Alguns exemplos desses nove cenários:

  1. É admissível fazer chamadas pessoais no trabalho? 67% dos portugueses disseram que não, contra 51% da média europeia;
  2. É admissível levar lápis ou canetas do trabalho? 83% dos portugueses disseram que não, contra 70% da média europeia;
  3. É admissível favorecer amigos ou familiares na contratação de trabalhadores ou adjudicação de contratos? 89% dos portugueses disseram que não, contra 78% da média europeia;
  4. É admissível fazer-se passar por doente para faltar um dia ao trabalho? 97% dos portugueses disseram que não, contra 90% da média 

É neste quadro de elevada exigência ética em que os portugueses se colocam que parece paradoxal o facto de 49% dos inquiridos que dizem ter presenciado actos susceptíveis de censura ética terem ficado calados. 

Sublinhando que os resultados do inquérito variam em função de diversos factores, incluindo a dimensão da empresa, Helena Gonçalves admite que uma hipótese explicativa é "o medo" de sofrer retaliações. Vejamos os dados portugueses, com base nas respostas recolhidas, a maioria das quais de trabalhadores do sector privado (72%):

  • Cerca de um terço dos inquiridos (35%) diz ter tido conhecimento de situações censuráveis envolvendo chefias, empregadores ou colegas, lê-se no relatório final. A média europeia foi de 30%. Segundo Helena Gonçalves, as situações mais reportadas pelos inquiridos caíam nas categorias do tratamento de forma inapropriada ou injusta; comportamento abusivo; e registo incorrecto de horas trabalhadas. Somente 14% dos portugueses admitem ter sabido de casos de bullying no trabalho, quase metade da média europeia (26%). Trabalhadores mais jovens (18-34) e do sector público/terceiro sector são aqueles que mostraram maior sensibilidade para estes casos.
  • Dos 35% que assistiram ou souberam de algum caso censurável, 49% ficaram calados. Ainda que o reverso da medalha signifique que a maioria não ficou calada ou tomou alguma iniciativa, Helena Gonçalves considera este dado "preocupante" até porque as justificações dadas por quem assim respondeu mostram "um desligamento da pessoa em relação à empresa". As razões mais invocadas para fazer nada foram: não acreditar que haveria medidas correctivas; sentir que era algo que não lhe dizia respeito; sentir que punha o emprego em risco.

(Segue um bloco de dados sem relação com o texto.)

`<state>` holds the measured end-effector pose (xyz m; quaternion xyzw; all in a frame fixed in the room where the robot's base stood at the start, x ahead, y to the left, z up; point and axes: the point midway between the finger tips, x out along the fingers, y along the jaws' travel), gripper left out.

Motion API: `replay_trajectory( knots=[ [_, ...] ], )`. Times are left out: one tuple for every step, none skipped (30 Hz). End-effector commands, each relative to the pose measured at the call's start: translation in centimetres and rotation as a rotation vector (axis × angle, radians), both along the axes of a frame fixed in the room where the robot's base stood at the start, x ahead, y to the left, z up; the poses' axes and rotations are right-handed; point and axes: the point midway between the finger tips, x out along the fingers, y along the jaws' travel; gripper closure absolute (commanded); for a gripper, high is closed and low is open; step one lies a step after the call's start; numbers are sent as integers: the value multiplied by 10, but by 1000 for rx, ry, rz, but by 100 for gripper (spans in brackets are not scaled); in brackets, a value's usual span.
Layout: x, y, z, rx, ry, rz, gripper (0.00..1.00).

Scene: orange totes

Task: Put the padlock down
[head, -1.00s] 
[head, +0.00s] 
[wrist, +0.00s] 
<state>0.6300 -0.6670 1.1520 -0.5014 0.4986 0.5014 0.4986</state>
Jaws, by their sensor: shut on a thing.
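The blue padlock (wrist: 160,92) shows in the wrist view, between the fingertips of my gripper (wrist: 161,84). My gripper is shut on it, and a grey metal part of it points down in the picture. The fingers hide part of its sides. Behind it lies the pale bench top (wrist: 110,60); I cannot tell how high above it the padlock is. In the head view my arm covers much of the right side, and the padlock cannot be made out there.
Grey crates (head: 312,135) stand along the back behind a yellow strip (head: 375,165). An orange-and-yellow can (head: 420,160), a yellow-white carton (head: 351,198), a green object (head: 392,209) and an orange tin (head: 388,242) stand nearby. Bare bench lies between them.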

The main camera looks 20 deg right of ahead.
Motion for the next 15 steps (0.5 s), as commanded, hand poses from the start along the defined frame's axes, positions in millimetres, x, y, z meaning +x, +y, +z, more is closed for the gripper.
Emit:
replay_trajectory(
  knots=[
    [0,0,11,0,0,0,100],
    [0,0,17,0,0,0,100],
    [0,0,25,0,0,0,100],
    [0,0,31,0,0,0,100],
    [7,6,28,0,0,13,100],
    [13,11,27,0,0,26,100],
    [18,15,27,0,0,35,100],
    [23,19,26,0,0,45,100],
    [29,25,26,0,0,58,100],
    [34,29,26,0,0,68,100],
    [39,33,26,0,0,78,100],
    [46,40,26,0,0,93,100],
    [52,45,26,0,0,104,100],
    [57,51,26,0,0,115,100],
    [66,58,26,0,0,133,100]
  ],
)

Face aos parceiros europeus, Portugal tem nesta matéria a pior posição: 49% não fecharam os olhos, contra 67% dos trabalhadores no Reino Unido que agiram, 58% na Suíça, 57% na Alemanha, 55% na Irlanda, 53% em Espanha, 52% em França, 50% em Itália. Nota-se que países latinos ficam no fim da tabela, algo que Helena Gonçalves comenta dizendo que nestes países "os trabalhadores sabem o que é certo e errado, mas talvez sejam mais condescendentes". Sobre o resultado português, nota-se que a soma dos que fizeram algo com os que abdicaram de actuar dá uma percentagem de 98% (49% mais 49%). Os restantes 2% não responderam.
  • Quase um quarto dos inquiridos portugueses (22%) diz ter sofrido alguma forma de pressão para "contornar as regras" (média europeia: 16%). O tipo de pressão mais invocada para contornar as regras são o cumprimento de um prazo, a falta de recursos e uma ordem directa de um chefe.

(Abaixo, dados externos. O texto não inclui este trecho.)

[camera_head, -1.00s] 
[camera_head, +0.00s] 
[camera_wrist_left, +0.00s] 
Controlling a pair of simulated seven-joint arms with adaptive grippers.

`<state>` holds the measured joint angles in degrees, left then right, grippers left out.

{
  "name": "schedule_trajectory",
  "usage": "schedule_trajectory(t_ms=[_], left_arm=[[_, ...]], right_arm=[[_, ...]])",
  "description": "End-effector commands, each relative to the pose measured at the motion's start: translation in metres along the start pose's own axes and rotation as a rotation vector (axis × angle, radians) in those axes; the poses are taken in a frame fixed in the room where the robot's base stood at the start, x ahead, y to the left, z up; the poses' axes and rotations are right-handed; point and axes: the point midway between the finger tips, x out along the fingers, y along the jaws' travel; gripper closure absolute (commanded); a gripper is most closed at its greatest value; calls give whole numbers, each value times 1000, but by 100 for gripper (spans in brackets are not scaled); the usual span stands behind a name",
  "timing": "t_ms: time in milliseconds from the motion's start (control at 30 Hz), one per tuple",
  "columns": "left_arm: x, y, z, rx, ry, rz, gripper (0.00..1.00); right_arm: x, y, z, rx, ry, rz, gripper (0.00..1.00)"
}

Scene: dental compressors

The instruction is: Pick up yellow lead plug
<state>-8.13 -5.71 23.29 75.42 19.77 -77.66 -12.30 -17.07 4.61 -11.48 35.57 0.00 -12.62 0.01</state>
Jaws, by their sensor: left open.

Para este trabalho, foram inquiridos 775 pessoas em Portugal (cerca de 28% são gestores), numa amostra representativa da população activa portuguesa e estratificada por regiões, idade e género. O número de respostas recolhidas em Portugal é ligeiramente superior à média (750 inquéritos).

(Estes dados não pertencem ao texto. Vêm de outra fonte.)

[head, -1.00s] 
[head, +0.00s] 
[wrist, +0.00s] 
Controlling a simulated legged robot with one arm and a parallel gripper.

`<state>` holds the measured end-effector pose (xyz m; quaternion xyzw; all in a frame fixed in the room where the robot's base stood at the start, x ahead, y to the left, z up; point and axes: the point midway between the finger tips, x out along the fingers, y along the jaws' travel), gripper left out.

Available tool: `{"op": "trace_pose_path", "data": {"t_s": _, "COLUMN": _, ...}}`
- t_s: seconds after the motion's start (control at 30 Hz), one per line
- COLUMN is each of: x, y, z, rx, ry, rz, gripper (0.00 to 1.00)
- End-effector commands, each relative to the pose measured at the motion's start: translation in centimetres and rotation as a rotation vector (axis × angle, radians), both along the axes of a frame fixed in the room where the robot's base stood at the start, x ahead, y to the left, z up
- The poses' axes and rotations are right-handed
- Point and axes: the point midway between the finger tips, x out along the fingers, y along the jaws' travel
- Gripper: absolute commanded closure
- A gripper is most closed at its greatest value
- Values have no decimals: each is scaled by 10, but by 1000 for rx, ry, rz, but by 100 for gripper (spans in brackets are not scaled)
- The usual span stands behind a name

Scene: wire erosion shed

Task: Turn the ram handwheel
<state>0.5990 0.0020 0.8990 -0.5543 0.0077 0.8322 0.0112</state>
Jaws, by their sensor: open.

Além de Portugal, o estudo de percepções – que se realiza de três em três anos desde 2005 – envolveu trabalhadores da Alemanha, França, Itália, Reino Unido, Espanha, Irlanda e Suíça. Fora da Europa, o mesmo questionário é aplicado na Austrália, Canadá, Singapura e Nova Zelândia, embora nas comparações se privilegie os parceiros europeus de Portugal.

Helena Gonçalves destaca que com a introdução deste estudo em Portugal se pretende agora permitir às empresas fazer estudos semelhantes por si mesmas, de modo a elas próprias aferirem como se situam em matéria de ética em contexto laboral.